Was ist aber Wissenschaft?Als erstes kann man mal festhalten: Wissenschaft ist ein Werkzeug, um die Realität zu beschreiben. Mit Werkzeugen kann man viel Gutes tun und viel Unfug anrichten. Mit einer Kettensäge z.B. kann man Holz zertrennen (eigentlicher Sinn), sich ins Bein sägen (wenn man zu doof ist, sie zu bedienen), oder auch Menschen zerstückeln (so man ein entsprechender Psychopath ist). Wie im richtigen Leben aber beschränken sich auch in der Wissenschaft solche Fälle auf Ausnahmen.

Als Zweites: Wissenschaft ist ähnlich der Demokratie-Definition Churchills. Nicht perfekt, aber bisher die beste aller bekannten Methoden, Vorhersagen über die Realität zu bekommen.

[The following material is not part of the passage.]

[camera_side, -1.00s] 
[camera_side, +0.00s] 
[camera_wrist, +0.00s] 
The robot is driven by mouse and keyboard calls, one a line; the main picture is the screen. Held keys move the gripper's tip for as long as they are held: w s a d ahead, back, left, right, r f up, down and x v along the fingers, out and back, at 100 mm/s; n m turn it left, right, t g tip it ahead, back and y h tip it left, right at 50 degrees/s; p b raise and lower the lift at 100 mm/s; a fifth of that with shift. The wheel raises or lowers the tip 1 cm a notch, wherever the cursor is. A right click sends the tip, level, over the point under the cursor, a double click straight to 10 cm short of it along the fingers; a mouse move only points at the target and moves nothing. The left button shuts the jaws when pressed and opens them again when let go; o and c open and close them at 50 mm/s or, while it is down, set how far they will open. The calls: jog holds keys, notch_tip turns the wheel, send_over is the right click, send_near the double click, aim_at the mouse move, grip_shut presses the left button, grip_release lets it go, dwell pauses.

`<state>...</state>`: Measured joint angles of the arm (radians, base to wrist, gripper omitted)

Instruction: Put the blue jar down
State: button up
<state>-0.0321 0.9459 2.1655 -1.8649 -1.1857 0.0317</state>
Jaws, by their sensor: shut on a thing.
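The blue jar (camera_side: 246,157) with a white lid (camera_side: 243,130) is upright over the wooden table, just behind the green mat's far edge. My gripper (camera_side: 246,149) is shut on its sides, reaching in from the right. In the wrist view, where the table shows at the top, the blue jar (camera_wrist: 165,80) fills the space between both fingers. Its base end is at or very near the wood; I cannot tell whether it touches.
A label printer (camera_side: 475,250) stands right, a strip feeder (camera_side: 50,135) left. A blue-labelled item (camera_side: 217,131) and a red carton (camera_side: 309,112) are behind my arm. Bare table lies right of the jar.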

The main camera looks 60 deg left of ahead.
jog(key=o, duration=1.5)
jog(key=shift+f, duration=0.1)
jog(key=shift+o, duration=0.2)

Schauen wir uns aber ein paar Argumente der Wissenschaftsfeinde an:

“Wissenschaftler haben bewiesen, dass die Hummel nicht fliegen kann, sie tut es aber trotzdem.”Abgesehen davon, dass es sich hier um einen Hoax handelt, weiß man natürlich inzwischen sehr gut, warum die Hummel fliegen kann. Mit den Formeln für eine starre Tragfläche wird man dem Hummelflug nun mal nicht gerecht, so wenig wie einem Hubschrauber mit seinen winzigen Rotorflächen.
Das ist aber nicht der eigentliche Punkt. Die Wissenschaft beweist nicht. Und sie beweist schon gar nicht der Realität, dass sie so und so nicht sein kann. Sie versucht lediglich, die Realität zu beschreiben und vor allem, Vorhersagen über diese zu machen. Ein kleines Ergebnis davon ist, dass man dieses jetzt an einem Bildschirm lesen kann.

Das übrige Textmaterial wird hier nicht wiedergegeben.